* begin *

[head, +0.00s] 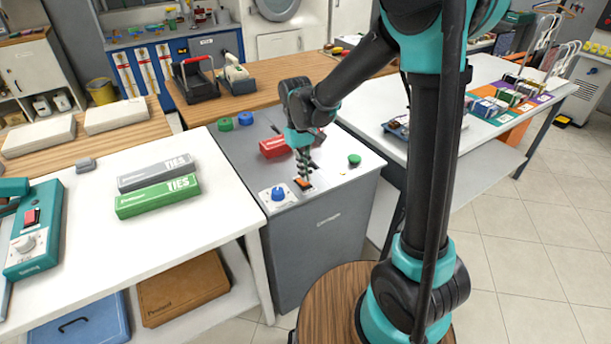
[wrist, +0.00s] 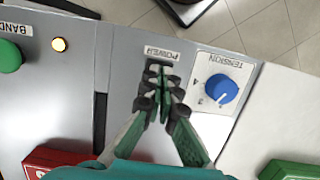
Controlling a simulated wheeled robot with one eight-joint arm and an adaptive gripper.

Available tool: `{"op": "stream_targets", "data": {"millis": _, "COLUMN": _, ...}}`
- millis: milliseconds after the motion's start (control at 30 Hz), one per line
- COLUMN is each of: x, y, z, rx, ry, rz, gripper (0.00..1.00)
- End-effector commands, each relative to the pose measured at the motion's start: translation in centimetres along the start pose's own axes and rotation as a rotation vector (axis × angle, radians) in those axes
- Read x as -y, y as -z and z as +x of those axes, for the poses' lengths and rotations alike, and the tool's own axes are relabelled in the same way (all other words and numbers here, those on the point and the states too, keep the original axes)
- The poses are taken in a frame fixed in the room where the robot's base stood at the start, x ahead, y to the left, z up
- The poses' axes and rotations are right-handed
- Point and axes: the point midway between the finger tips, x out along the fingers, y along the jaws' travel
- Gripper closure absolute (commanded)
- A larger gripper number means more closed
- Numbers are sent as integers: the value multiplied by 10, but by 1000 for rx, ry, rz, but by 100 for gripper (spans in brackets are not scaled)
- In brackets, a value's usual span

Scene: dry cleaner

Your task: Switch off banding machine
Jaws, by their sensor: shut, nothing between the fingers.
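The banding machine (head: 318,240) is a grey cabinet with a light metal top between two white tables. Its top carries a blue tension knob (head: 278,194), also in the wrist view (wrist: 221,89), and a green button (head: 354,160) by a "BAND" label. An amber lamp (wrist: 60,44) looks lit in the wrist view. My gripper (head: 304,184) points down at the panel, shut and empty. In the wrist view its fingertips (wrist: 161,78) are just below the "POWER" label (wrist: 162,52) and cover most of the switch. Some orange shows beside the fingertips in the head view. Contact cannot be told.
A red box (head: 276,147) and blue and green rolls (head: 245,119) stand on the machine behind my gripper. Grey and green tie boxes (head: 158,196) lie on the left table. A teal device (head: 34,228) is at far left. The right table (head: 478,75) holds small bundles.

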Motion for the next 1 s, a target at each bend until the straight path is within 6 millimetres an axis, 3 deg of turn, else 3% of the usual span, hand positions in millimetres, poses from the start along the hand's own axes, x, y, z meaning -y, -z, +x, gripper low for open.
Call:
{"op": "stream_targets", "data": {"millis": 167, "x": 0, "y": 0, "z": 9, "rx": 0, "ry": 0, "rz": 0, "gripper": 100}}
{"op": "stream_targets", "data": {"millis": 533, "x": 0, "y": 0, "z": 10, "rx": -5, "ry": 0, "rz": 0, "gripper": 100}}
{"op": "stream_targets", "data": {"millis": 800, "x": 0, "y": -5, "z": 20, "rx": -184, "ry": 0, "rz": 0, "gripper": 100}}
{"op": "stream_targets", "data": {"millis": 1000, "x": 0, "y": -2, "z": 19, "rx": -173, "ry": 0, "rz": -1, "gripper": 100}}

* end *

Problem details = The lines from the one containing "Scene: dry cleaner" to the one containing "Your task: Switch off banding machine", both included, are to be extracted exactly; give no other line.

Task solution =
Scene: dry cleaner

Your task: Switch off banding machine

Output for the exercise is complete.